Di satu sisi, ini adalah ujian bagi orang beriman. Tetapi di sisi lain, kita perlu melihatnya juga sebagai “tragedi” dalam artian yang disebut di awal.

Media massa memang menyebutnya sebagai “Tragedi Kanjuruhan”, namun kata “tragedi” di sana sepertinya tidak sampai pada makna filosofis. Sebutan itu sepertinya sebatas bencana besar atau kejadian fatal yang menyedihkan.

Alasan memandangnya sebagai tragedi setara syaqāwah pertama bisa kita lihat dari ulah sebagian supporter.  Sementara aparat yang menembakkan gas airmata di dalam stadion memang keliru dan sepatutnya turut bertanggungjawab, tapi itu imbas dari huru-hara tersebut.

Tindakan demikian menunjukkan bahwa mereka telah mengangkat derajat sepakbola yang cuma permainan dan hiburan ke level serius karena sampai harus menimbulkan kerusuhan, kerusakan, bahkan meregangnya ratusan nyawa.

Al-Qur’an memperingatkan berkali-kali bahwa sesungguhnya kehidupan dunia ini hanyalah permainan dan senda gurau belaka (Surat Al-An’am 32, Surat Muhammad 36, Surat al-Ankabut 64). Mestinya, yang serius itu kalau menyangkut urusan akhirat, bukan soal permainan.

Dalam konteks ini meliputi menjaga kedamaian dan ketertiban, sabar menahan amarah, dan berlatih untuk berlapang dada dan sebagainya.

Pengagungan sepakbola oleh para pecintanya tidak terjadi dimana-mana. Suporter klub lain pun juga punya catatan kelam yang menelan korban jiwa.

Kekeliruan ilmu dan “pemujaan” kesenangan dunia itulah yang menjadi hulu tragedi. Bukan terbatas pada peristiwa Kanjuruhan saja, namun juga tragedi-tragedi lainnya.

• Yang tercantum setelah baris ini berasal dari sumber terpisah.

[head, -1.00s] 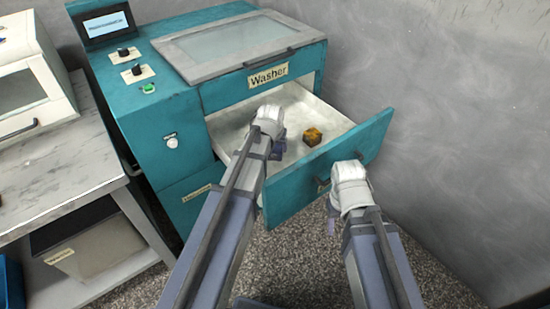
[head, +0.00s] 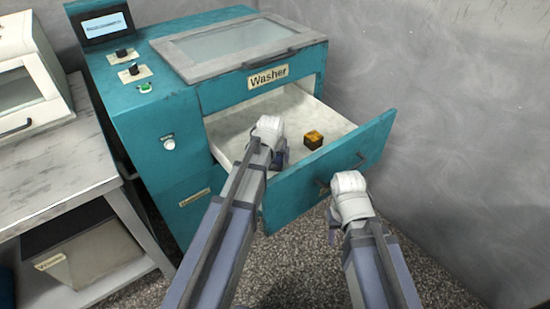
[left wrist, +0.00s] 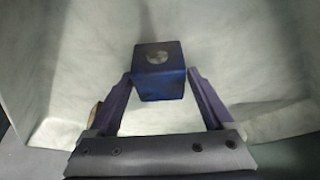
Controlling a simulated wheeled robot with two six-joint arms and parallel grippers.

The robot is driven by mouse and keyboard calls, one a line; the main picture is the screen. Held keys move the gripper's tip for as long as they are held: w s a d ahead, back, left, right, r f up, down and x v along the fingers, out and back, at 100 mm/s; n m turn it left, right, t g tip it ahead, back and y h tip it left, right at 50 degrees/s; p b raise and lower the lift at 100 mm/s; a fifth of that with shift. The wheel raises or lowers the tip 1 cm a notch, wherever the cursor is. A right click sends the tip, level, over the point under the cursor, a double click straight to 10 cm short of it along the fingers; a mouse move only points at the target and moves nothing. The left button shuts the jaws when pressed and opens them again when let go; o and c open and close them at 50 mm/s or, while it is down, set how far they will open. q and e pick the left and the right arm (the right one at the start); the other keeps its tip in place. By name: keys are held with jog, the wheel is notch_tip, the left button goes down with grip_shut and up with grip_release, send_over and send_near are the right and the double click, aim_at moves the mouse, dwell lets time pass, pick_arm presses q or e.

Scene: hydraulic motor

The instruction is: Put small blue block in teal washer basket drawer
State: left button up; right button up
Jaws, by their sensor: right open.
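The small blue block (left wrist: 160,84), with a round grey spot on top, is between the fingertips of my left gripper (left wrist: 160,76) in the left wrist view. Both fingertips appear to touch its sides. In the head view my left gripper (head: 279,158) is inside the open drawer, and my wrist largely hides the block. The teal washer (head: 160,110) has its basket drawer (head: 340,160) pulled out, with a pale interior. My right gripper (head: 335,232) is open and empty just outside the drawer front, near its handle (head: 322,186).
An orange-brown block (head: 313,140) sits in the drawer, right of my left gripper. The pale drawer floor around it is clear. A grey wall stands at right. A marble-topped bench (head: 60,165) with a bin (head: 85,250) below is at left.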

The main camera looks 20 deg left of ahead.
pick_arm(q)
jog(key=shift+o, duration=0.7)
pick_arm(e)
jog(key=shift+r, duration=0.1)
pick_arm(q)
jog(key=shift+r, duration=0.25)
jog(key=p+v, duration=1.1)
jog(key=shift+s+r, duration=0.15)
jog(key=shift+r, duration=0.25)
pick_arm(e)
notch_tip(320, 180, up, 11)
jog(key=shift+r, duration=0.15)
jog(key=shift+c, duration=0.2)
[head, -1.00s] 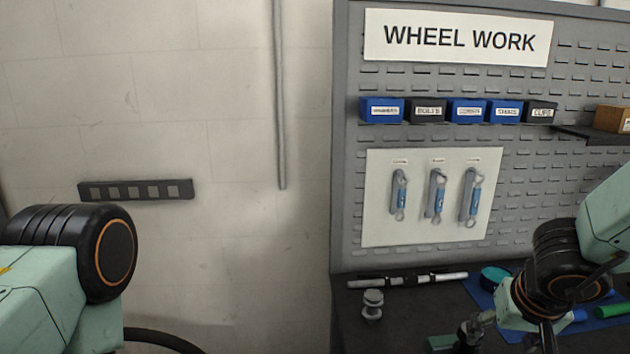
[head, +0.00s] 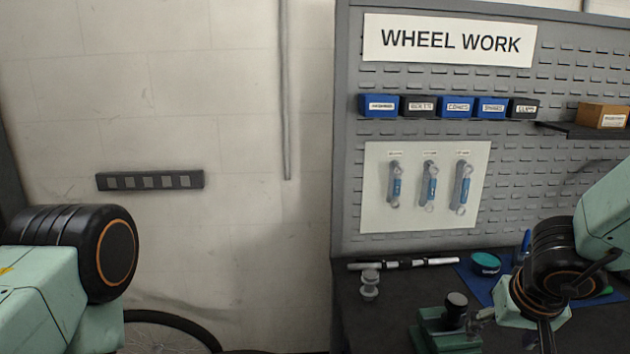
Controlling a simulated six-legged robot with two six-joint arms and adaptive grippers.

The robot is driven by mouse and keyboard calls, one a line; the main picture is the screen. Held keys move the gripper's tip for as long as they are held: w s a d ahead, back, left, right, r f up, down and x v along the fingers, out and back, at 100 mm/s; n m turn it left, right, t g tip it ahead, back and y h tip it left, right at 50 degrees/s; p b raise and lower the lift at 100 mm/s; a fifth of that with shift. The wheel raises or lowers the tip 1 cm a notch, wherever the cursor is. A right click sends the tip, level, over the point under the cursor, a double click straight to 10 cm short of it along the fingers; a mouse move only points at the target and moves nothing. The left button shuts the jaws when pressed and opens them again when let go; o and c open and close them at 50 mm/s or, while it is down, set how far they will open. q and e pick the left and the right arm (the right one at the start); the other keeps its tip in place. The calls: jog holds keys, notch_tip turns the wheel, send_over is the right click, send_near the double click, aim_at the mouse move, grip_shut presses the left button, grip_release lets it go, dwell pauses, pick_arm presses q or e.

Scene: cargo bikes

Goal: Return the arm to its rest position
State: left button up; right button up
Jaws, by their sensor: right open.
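My right arm comes in from the right edge, pale green with black and orange joints. Its gripper (head: 516,330) is low in the picture over the dark workbench (head: 385,325), open, with dark fingers partly cut off by the bottom edge. I see nothing held between the fingers. My left arm shows only as a pale green link and a black joint at the lower left; its gripper is outside the picture.
A green vise-like fixture (head: 440,335) stands left of the right gripper. A silver spool-shaped part (head: 370,284), a bar-like tool (head: 405,264), a teal round tin (head: 486,262) and a blue mat (head: 475,284) are on the bench. A pegboard (head: 350,120) stands behind. A wheel (head: 185,325) is at lower left.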

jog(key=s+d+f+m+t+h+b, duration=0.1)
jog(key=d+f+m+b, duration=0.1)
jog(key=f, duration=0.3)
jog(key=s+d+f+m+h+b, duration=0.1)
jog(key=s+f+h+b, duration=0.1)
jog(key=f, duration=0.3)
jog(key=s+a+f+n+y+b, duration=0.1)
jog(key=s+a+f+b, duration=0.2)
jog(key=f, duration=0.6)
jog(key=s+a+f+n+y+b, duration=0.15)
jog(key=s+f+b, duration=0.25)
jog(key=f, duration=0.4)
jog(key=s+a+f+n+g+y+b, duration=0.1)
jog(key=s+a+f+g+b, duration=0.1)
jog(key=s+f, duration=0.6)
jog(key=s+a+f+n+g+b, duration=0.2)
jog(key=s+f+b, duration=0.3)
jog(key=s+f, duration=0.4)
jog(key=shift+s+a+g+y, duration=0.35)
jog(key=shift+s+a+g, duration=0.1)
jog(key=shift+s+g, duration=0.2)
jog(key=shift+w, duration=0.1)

Subjek tragis dalam insiden Kanjuruhan yang dibahas di sini cenderung merujuk kepada para biang onar karena menyebabkan ratusan nyawa melayang. Tetapi itu jika mereka berpaling dari tuntunan Allah, tidak segera ingat dan bertaubat kepada-Nya.

Adab dan ilmu yang benar

Maka, kejadian ini hakikatnya adalah ujian bagi orang Mukmin―sebagaimana yang telah disampaikan― tetapi bisa berubah jadi tragedi bila mereka tak kembali ke jalan Allah.

Kalau saja bijak dan beradab (lawan dari biadab), dalam urusan dunia –dalam hal ini permainan sepakbola—maka, seharusnya semua saling ridha dan berlapang dapa, apalagi ini cuma permainan belaka. Seandainya ingin protes dan pembenahan, mereka akan memakai cara yang baik dan benar, bukan anarkis dan malah membuat keadaan semakin kacau.

Tapi yang lebih penting adalah bijak dan beradab mensyaratkan ilmu yang benar. Iman pun bersumber dari ilmu, sedangkan ilmu hadir melalui adab juga.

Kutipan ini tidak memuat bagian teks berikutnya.